Think about it. Suppose you’d been born at any time in those hundreds of thousands of years of human experience prior to the last century or so. You wouldn’t have had the tools to study the Earth and how it works. You’d have harbored some truly erroneous ideas…such as…(1) the assimilative capacity of the atmosphere is infinite, (2) the climate never changes, (3) weather is unpredictable. And suppose you weren’t to be born until a couple of hundred years from now. Then you’d be reading about this age in your history books…that golden time when scientists and policymakers made the decisions and took the actions to put the world and its peoples on a more sustainable course. It would all be over but the shouting. Nothing left to do but mopping-up operations. The action would be somewhere else.

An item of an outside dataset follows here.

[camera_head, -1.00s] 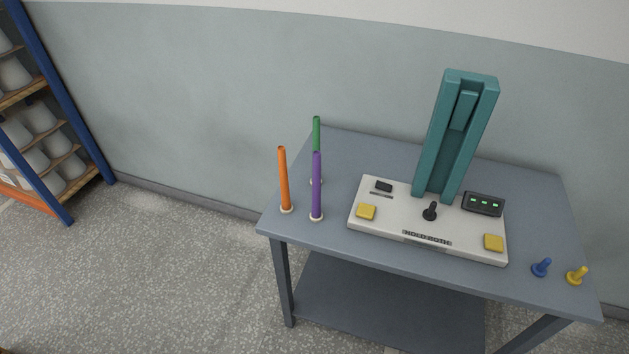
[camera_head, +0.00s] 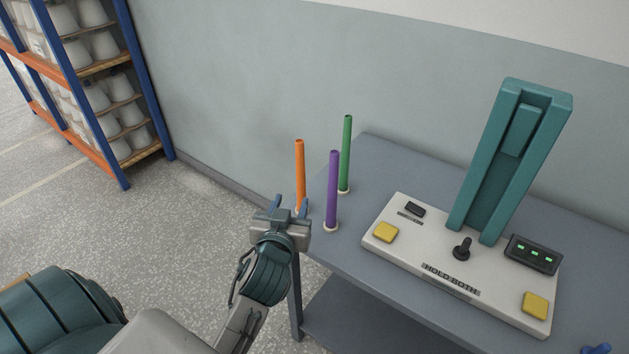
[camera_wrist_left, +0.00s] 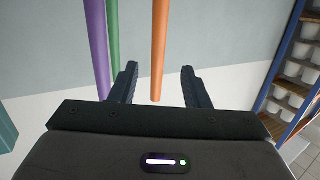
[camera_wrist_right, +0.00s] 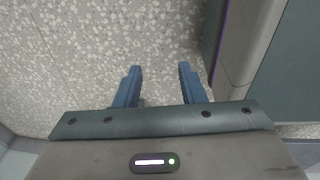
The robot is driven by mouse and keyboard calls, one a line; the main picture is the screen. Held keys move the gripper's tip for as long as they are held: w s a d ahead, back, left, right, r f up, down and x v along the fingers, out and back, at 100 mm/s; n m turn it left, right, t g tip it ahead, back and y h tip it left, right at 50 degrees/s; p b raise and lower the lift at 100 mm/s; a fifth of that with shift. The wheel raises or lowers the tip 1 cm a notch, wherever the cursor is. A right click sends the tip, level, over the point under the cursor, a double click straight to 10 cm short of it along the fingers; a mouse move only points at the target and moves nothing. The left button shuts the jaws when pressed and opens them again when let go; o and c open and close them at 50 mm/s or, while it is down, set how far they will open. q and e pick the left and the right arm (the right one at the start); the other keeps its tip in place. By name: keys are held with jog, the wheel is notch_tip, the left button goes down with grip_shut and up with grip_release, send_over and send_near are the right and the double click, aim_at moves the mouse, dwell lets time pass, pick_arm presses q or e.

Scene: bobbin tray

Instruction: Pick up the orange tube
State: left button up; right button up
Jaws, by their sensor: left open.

So you’ve not only chosen your parents, and your planet well, you’ve landed on history’s sweet spot. You’ve made three good choices!

How about making one more good choice?

Choose to enjoy your labor, and this particular day of it. This is how it feels when things are going well! And this enjoyment is indeed a choice you and I make. We can see the day as good, or vexing, or somewhere in between. And it doesn’t matter if your agency budget has been cut, or the agency reorganization has to be shelved temporarily, or that people are bickering about the environment instead of taking action. It doesn’t matter that my NGO is smaller or less visible than it deserves to be. It doesn’t matter if your boss doesn’t understand you or your work is a stupefying grind. You and I can choose to enjoy the day…and in the process, pay that enjoyment forward.

And where might this enjoyment come from, on even the dreariest of days? From a profound gratitude…a deep thankfulness that those three big decisions have turned out so well.